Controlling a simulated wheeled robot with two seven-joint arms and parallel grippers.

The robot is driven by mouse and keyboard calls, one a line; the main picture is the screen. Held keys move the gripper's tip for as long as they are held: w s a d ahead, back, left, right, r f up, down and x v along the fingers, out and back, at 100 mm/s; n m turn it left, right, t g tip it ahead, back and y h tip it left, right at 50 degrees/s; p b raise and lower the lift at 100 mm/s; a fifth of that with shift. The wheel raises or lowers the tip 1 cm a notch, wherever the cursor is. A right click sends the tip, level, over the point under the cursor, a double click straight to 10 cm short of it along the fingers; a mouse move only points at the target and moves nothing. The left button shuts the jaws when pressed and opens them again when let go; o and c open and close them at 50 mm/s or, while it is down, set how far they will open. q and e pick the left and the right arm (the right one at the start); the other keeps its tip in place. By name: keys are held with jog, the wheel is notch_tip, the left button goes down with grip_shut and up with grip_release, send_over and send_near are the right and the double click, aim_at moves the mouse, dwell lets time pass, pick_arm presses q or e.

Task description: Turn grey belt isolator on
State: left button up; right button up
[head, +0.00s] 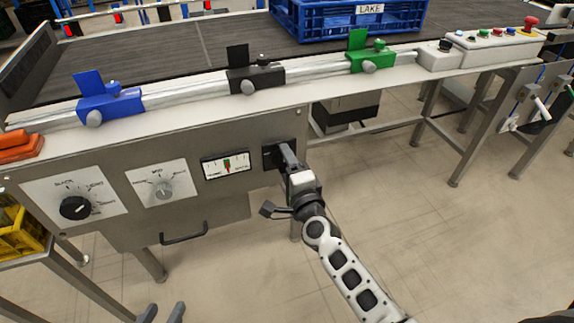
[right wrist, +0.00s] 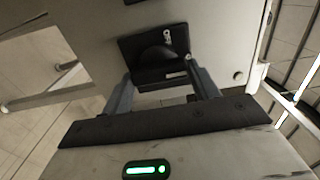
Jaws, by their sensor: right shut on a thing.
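A black switch box (head: 269,158) on the right end of the grey panel appears to be the grey belt isolator. In the right wrist view it is a dark square plate (right wrist: 128,47) with a rounded dark knob (right wrist: 158,56) and small white marks. My right gripper (head: 285,150) reaches the box from the front. In the right wrist view its two fingers (right wrist: 160,78) are on either side of the knob, shut on it. The fingers partly hide the box in the head view.
The panel also has a black dial (head: 75,208), a grey dial (head: 163,190), a small gauge (head: 227,165) and a handle (head: 184,234). Blue, black and green clamps sit on the rail above. A blue crate (head: 350,27) stands on the dark belt (head: 160,50).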

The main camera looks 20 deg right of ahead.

+---+

■ **STATED EXERCISE**: Repeat all of the data above word for word, minus the pictures.

■ **ANSWER TO THE EXERCISE**:
Controlling a simulated wheeled robot with two seven-joint arms and parallel grippers.

The robot is driven by mouse and keyboard calls, one a line; the main picture is the screen. Held keys move the gripper's tip for as long as they are held: w s a d ahead, back, left, right, r f up, down and x v along the fingers, out and back, at 100 mm/s; n m turn it left, right, t g tip it ahead, back and y h tip it left, right at 50 degrees/s; p b raise and lower the lift at 100 mm/s; a fifth of that with shift. The wheel raises or lowers the tip 1 cm a notch, wherever the cursor is. A right click sends the tip, level, over the point under the cursor, a double click straight to 10 cm short of it along the fingers; a mouse move only points at the target and moves nothing. The left button shuts the jaws when pressed and opens them again when let go; o and c open and close them at 50 mm/s or, while it is down, set how far they will open. q and e pick the left and the right arm (the right one at the start); the other keeps its tip in place. By name: keys are held with jog, the wheel is notch_tip, the left button goes down with grip_shut and up with grip_release, send_over and send_near are the right and the double click, aim_at moves the mouse, dwell lets time pass, pick_arm presses q or e.

Task description: Turn grey belt isolator on
State: left button up; right button up
[head, +0.00s] 
[right wrist, +0.00s] 
Jaws, by their sensor: right shut on a thing.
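A black switch box (head: 269,158) on the right end of the grey panel appears to be the grey belt isolator. In the right wrist view it is a dark square plate (right wrist: 128,47) with a rounded dark knob (right wrist: 158,56) and small white marks. My right gripper (head: 285,150) reaches the box from the front. In the right wrist view its two fingers (right wrist: 160,78) are on either side of the knob, shut on it. The fingers partly hide the box in the head view.
The panel also has a black dial (head: 75,208), a grey dial (head: 163,190), a small gauge (head: 227,165) and a handle (head: 184,234). Blue, black and green clamps sit on the rail above. A blue crate (head: 350,27) stands on the dark belt (head: 160,50).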

The main camera looks 20 deg right of ahead.

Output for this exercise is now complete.